Foie gras log can be re-wrapped into plastic film instead of cheesecloth. It will end up lightly coated with its own fat since the hot water wont go through. Follow the same procedure but poach in water only.
Remove foie gras from the refrigerator 30 minutes before reshaping it. Line two large pieces of cheesecloth (30x20 inch/75x50cm) or use a large white torchon (fragrance-free kitchen towel) on the countertop. Unwrap the foie gras, discard the plastic wrap and placing it along a short end of the cheesecloth. Rolling it away from you, roll it up in the cheesecloth into a tight cylinder twisting and pressing one end first as you roll to force the foie gras into a compact log. At this juncture, hold one end of the cheesecloth tightly and wind the string around the end and tie a knot. Continue rolling the log from the other side to compress into a very tight log until you’ll see bits of foie gras being forced through the cheesecloth. At this juncture your foie gras is at room temperature and it can be poached right away but it would have to be reshaped into its original form after cooking. If you want to skip this reshaping step; refrigerate the log 12 more hours or until it has completely hardened and poach it. The torchon will keep its original shape and less fat will be wasted.
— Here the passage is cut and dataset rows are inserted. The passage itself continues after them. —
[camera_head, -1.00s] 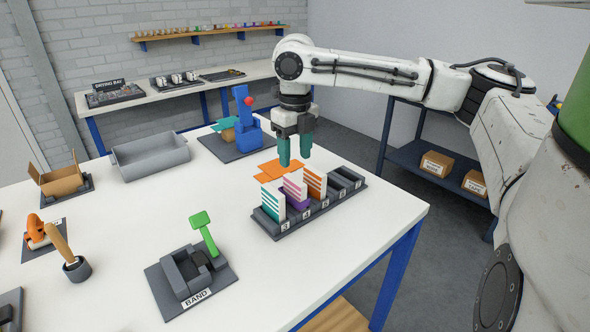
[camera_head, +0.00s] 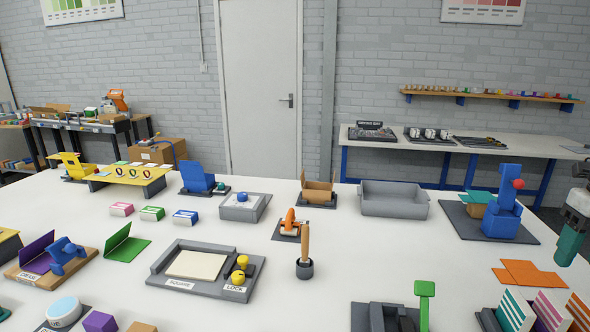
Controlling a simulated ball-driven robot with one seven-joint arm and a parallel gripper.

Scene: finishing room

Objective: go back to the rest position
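My gripper (camera_head: 571,242) shows only in part at the right edge of the head view, with a teal finger pointing down above the white table (camera_head: 350,235). The rest of my arm is out of the picture. Only one finger shows clearly, so its opening is hidden. I see nothing hanging from the visible finger. It is just right of the blue press-like tool with a red knob (camera_head: 501,212) and above the flat orange sheets (camera_head: 530,274).
A grey bin (camera_head: 394,202), an open cardboard box (camera_head: 317,192), a wood-handled tool (camera_head: 305,245) and a tray labelled square and lock (camera_head: 197,291) stand on the table. Striped cards in a rack (camera_head: 517,310) are at the lower right. A back bench (camera_head: 470,149) lines the wall.

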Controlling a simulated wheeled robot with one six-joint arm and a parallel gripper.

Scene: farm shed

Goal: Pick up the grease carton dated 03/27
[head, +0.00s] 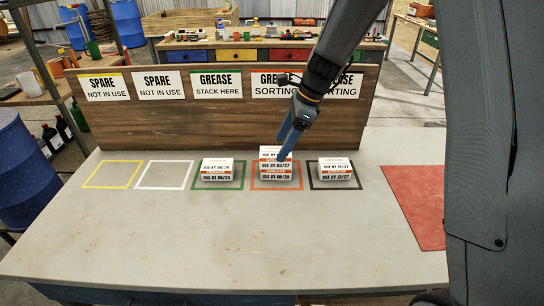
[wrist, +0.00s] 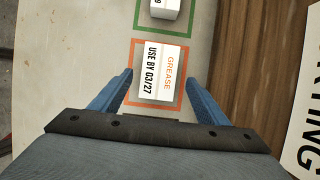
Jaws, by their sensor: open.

Bring water or stock to a simmer. Carefully immerse the foie gras au torchon in the simmering liquid and poach for 90 seconds. Transfer immediately the torchon to an ice-water bath to cool. Once chilled and hard enough, remove from ice-water twisting the ends of the cheesecloth. Hang the foie gras from a shelf in the refrigerator overnight or on a baking tray lined with sheets of paper towels. Just before serving, remove the cheesecloth. The outside of the foie gras should be grey and oxidized. Cut the ends from the log and slice into 3/4 inch (2cm) using a sharp knife dipped in hot water, reheat knife before cutting the next slice. In the restaurant business you want to use a round cutter slightly smaller than the slice to cut away the darkened exterior of the torchon. However, it is perfectly fine to serve as is at home.